▶ **MATERIAL**:
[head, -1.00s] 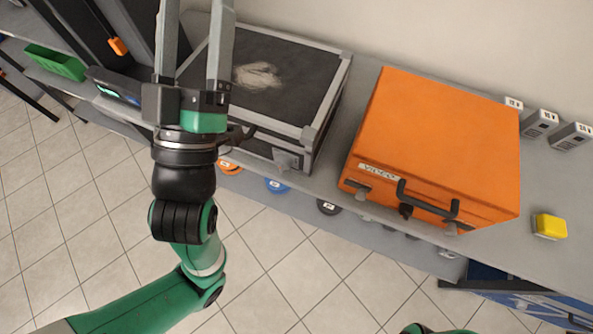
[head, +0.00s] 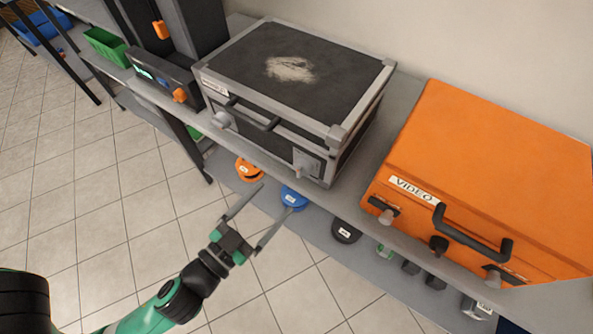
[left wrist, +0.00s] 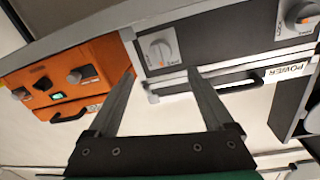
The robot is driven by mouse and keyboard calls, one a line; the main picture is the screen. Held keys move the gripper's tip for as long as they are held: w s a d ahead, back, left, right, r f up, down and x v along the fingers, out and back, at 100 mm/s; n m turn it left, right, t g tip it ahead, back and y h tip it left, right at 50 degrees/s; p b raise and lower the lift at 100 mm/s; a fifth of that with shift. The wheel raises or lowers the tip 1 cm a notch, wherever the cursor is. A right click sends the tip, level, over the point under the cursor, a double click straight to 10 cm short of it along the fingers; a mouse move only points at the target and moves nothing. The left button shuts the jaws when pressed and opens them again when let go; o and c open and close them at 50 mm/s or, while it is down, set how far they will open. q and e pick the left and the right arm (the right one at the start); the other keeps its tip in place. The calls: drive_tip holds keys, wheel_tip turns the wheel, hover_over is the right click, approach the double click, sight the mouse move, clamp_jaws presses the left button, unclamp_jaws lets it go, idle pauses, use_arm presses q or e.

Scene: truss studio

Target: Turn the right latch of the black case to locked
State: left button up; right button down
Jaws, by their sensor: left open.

▶ **WRITTEN EXERCISE**: Output the data exactly. Pictures don't belong in the result.

▶ **RESULT**:
[head, -1.00s] 
[head, +0.00s] 
[left wrist, +0.00s] 
The robot is driven by mouse and keyboard calls, one a line; the main picture is the screen. Held keys move the gripper's tip for as long as they are held: w s a d ahead, back, left, right, r f up, down and x v along the fingers, out and back, at 100 mm/s; n m turn it left, right, t g tip it ahead, back and y h tip it left, right at 50 degrees/s; p b raise and lower the lift at 100 mm/s; a fifth of that with shift. The wheel raises or lowers the tip 1 cm a notch, wherever the cursor is. A right click sends the tip, level, over the point under the cursor, a double click straight to 10 cm short of it along the fingers; a mouse move only points at the target and moves nothing. The left button shuts the jaws when pressed and opens them again when let go; o and c open and close them at 50 mm/s or, while it is down, set how far they will open. q and e pick the left and the right arm (the right one at the start); the other keeps its tip in place. The calls: drive_tip holds keys, wheel_tip turns the wheel, hover_over is the right click, approach the double click, sight the mouse move, clamp_jaws presses the left button, unclamp_jaws lets it go, idle pauses, use_arm presses q or e.

Scene: truss studio

Target: Turn the right latch of the black case to locked
State: left button up; right button down
Jaws, by their sensor: left open.

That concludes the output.